— Start MATERIALS PROVIDED —

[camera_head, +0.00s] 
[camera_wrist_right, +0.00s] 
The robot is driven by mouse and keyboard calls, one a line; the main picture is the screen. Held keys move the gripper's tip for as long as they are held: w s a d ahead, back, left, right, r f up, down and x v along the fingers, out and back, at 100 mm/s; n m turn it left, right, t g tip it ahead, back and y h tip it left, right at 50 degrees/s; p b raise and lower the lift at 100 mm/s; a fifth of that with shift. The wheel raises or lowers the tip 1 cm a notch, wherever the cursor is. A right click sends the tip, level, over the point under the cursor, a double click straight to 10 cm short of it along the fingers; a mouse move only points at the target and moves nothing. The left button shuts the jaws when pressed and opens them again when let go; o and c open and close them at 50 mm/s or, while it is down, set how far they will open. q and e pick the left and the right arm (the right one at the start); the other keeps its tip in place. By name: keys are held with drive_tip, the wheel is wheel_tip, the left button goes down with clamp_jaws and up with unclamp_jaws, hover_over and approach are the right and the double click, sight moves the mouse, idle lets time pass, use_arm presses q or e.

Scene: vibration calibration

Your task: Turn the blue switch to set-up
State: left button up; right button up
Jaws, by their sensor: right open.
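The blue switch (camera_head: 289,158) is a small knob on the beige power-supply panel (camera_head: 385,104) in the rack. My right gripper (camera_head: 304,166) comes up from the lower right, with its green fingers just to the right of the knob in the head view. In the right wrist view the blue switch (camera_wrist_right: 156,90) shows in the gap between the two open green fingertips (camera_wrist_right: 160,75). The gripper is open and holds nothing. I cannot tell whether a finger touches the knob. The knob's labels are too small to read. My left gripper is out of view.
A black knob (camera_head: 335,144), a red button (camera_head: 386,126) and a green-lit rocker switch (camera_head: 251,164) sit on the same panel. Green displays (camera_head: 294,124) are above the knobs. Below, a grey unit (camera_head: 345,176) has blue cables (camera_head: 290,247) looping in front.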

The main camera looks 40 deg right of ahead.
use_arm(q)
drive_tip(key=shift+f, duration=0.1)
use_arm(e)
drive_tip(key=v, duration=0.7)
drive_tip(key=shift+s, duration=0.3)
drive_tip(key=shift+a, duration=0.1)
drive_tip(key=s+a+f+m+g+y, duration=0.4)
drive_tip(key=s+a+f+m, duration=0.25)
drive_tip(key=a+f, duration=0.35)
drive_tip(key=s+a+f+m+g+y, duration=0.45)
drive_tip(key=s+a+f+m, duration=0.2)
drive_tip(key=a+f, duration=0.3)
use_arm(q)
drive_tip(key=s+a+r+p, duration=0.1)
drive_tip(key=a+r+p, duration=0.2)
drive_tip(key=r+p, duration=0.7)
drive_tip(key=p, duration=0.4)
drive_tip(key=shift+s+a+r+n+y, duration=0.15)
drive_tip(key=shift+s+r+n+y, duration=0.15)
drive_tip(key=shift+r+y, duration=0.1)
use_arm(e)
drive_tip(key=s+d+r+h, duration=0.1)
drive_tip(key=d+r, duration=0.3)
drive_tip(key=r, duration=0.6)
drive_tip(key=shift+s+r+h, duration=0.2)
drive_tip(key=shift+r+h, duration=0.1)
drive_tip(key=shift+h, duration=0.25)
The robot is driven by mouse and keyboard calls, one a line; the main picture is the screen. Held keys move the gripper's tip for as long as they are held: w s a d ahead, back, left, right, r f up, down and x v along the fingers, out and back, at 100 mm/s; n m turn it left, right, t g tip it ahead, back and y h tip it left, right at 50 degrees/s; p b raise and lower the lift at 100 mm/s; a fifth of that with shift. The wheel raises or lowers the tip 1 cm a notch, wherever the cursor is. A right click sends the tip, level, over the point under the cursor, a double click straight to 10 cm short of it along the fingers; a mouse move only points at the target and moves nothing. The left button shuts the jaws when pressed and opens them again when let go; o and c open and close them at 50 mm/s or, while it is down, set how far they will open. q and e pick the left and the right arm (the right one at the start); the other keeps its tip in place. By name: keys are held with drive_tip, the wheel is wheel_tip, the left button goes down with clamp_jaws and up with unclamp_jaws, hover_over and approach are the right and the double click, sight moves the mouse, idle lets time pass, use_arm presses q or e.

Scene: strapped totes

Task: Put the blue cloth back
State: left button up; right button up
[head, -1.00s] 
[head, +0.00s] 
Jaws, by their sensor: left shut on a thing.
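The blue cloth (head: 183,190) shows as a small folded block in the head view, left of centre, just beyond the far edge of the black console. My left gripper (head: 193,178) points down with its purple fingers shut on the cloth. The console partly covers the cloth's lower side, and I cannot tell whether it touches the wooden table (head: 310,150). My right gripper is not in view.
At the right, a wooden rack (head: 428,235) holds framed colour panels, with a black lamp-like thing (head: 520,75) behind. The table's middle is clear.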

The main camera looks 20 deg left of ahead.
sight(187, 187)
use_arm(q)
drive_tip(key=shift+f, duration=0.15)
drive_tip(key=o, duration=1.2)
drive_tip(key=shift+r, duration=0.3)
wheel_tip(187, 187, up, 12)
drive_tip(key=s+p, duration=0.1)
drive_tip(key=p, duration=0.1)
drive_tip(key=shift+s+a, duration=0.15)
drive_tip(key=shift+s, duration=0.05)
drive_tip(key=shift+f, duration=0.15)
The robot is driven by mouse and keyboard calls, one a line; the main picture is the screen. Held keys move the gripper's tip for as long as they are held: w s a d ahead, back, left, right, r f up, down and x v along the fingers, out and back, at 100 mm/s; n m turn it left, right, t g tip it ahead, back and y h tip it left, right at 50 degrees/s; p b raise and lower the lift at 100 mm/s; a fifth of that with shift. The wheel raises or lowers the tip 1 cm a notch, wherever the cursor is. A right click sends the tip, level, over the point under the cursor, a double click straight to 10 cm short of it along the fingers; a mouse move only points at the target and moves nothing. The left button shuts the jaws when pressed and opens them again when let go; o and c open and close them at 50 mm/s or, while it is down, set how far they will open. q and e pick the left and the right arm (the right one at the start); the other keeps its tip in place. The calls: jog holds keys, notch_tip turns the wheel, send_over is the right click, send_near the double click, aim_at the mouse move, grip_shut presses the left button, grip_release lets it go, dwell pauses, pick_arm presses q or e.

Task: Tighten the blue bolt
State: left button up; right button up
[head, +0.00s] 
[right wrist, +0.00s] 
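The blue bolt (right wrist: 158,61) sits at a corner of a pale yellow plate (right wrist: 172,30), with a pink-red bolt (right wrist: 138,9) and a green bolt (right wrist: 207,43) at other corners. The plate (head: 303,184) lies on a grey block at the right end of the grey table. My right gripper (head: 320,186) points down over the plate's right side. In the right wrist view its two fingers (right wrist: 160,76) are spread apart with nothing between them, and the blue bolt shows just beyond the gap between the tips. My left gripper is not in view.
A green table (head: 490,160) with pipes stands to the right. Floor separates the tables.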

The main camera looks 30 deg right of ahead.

— End MATERIALS PROVIDED —

▶ _WHAT TO DO_: Check all the records above and select each line where the string "Scene" is found.

▶ _EXERCISE SOLUTION_:
Scene: vibration calibration
Scene: strapped totes

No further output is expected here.